Strona główna » Streaming wideo opanowuje Chiny

Streaming wideo opanowuje Chiny

przez Piotr Chodak

Jak podaje Chińskie Centrum dot. Sieci Internetowej (CNNIC), liczba aktywnych użytkowników streamingu (przesyłanie wideo w czasie rzeczywistym) osiągnęła 100 milionów w ubiegłym roku, a około 15 do 21 procent użytkowników ogląda transmisje na żywo z koncertów, reality show, zawodów sportowych czy gier wideo.

Z transmisji na żywo można sporo zarobić. Tym bardziej, że wydatki związane z inwestycją początkowo nie są duże. Wystarczy telefon, internet i statyw. Czasem dodatkowy mikrofon. Zdarza się jednak, że w trosce o większą atrakcyjność materiałów, takich telefonów jest kilka. Pozwala to pokazać swoją osobę w wielu sytuacjach. Na przykład podczas jedzenia obiadu, uprawiania sportu, czy grania w gry.

Ile można na tym zarobić?

Jeżeli piszemy o Chinach, to musi pojawić się temat pieniędzy. Przykładem może być 24. letnia Wen Jing, która pokazuje swoje życie publikując wideo przez internet. Już w pierwszej godzinie swojej transmisji potrafi zarobić 300 yuanów (ok. 150 zł). Profesjonaliści potrafią zarobić nawet miliony yuanów w ciągu roku.

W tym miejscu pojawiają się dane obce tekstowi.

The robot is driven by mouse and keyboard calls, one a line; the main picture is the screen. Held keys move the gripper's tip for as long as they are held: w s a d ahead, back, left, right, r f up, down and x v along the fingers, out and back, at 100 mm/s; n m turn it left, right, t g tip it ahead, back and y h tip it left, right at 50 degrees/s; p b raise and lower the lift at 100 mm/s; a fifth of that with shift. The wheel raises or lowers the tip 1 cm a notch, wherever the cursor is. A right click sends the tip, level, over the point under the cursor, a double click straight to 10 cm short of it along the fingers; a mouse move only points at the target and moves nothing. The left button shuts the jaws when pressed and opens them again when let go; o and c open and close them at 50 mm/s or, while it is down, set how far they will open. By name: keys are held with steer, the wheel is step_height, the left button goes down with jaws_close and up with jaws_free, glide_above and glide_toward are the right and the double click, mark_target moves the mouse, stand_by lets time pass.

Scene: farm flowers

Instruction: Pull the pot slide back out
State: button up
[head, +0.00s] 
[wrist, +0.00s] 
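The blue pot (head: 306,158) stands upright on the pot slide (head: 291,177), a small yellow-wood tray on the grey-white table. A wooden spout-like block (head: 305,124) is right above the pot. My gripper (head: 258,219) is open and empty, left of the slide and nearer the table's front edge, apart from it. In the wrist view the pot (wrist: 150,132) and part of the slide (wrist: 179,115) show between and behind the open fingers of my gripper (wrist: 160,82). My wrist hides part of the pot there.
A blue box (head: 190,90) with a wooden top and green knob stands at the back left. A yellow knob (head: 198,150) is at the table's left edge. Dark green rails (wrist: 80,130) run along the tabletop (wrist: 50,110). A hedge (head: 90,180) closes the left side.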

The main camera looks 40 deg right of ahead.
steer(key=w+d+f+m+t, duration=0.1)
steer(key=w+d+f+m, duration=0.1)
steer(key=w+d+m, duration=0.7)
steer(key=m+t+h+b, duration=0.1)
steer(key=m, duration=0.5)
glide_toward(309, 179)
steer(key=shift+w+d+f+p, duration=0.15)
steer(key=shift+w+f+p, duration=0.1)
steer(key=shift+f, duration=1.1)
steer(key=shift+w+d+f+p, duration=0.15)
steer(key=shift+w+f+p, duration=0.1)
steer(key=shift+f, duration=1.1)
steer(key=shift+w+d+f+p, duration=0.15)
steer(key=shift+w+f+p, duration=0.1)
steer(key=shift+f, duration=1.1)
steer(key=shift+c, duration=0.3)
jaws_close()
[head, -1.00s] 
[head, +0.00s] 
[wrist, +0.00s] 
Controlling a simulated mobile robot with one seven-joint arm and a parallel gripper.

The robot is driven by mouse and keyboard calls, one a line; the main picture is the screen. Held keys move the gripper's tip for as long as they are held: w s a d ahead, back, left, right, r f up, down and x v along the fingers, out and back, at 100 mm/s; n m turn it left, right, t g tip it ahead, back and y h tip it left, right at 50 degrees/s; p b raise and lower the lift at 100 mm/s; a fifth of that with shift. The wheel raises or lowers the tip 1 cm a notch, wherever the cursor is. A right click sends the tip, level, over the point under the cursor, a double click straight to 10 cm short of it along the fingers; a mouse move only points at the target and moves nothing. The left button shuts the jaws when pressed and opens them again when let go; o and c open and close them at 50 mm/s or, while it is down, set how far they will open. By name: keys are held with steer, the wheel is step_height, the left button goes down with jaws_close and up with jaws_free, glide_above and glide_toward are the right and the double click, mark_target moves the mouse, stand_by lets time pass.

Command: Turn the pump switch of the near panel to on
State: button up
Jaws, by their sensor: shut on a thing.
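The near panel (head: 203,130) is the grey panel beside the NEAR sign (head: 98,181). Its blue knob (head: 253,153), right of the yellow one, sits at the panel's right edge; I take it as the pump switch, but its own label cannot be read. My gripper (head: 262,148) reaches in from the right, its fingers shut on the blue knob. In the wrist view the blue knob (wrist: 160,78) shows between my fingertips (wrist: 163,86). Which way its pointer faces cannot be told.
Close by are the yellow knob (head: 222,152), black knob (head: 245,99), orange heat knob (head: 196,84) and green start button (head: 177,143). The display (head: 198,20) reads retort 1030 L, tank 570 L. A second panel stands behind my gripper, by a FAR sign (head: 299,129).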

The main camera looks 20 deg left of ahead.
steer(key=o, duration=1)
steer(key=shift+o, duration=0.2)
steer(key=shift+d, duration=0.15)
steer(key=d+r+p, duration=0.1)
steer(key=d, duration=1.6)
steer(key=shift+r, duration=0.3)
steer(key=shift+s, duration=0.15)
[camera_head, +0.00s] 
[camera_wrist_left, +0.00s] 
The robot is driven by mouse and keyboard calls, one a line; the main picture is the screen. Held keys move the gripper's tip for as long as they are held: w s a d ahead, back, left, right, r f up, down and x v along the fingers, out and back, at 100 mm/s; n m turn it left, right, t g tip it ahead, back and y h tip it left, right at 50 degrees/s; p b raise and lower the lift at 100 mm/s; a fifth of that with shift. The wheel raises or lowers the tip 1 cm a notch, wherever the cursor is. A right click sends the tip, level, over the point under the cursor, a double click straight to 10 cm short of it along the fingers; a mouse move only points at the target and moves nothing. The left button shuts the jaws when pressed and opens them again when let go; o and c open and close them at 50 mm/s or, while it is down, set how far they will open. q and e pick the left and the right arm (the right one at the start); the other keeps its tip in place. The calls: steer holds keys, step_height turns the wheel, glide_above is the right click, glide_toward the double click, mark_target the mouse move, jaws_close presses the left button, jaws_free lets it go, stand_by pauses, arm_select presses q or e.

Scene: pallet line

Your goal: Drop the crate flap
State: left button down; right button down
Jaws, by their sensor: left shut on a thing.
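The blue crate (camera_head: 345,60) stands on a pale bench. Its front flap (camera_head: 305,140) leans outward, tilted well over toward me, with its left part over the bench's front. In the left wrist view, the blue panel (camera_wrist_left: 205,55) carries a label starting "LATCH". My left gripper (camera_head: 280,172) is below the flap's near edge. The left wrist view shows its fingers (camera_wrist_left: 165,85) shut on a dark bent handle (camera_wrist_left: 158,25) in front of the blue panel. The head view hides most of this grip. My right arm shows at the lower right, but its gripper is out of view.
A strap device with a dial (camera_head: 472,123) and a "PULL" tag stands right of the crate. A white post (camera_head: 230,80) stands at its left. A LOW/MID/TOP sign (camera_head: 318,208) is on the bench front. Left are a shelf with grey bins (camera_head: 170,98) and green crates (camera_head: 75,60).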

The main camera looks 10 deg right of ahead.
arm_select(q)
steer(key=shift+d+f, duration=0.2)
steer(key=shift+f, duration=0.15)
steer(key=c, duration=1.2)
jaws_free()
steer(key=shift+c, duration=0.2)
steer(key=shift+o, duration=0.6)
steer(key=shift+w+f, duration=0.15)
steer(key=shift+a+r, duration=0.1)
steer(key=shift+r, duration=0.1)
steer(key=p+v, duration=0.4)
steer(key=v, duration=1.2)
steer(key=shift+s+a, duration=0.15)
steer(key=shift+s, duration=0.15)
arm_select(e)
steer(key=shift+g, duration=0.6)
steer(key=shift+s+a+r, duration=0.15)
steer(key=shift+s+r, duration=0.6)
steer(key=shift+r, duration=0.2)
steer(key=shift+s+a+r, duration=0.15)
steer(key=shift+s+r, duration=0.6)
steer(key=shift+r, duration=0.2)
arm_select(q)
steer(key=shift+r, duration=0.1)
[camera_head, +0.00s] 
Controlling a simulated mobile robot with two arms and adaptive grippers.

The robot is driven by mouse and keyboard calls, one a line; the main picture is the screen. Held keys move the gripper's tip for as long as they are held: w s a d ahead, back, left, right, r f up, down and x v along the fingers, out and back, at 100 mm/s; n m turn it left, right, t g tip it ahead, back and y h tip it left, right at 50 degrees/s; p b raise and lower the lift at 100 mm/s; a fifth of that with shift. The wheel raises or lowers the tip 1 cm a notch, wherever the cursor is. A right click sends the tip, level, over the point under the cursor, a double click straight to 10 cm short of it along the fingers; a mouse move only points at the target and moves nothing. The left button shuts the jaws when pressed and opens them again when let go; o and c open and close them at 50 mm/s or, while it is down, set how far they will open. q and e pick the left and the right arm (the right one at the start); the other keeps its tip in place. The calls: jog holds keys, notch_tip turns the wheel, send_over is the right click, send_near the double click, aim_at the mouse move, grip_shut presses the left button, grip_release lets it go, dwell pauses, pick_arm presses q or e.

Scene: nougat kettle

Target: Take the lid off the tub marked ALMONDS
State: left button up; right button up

Zarabianie polega na otrzymywaniu mikropłatności od widzów, którzy w czasie rzeczywistym mogą przekazywać pieniądze wybranej przez nich osobie.

W jednym ze swoich programów Martyna Wojciechowska pokazała ten fenomen na przykładzie Korei Południowej. Pozwala to zrozumieć temat osobom, dla których taki świat jest wyjątkowo odległy.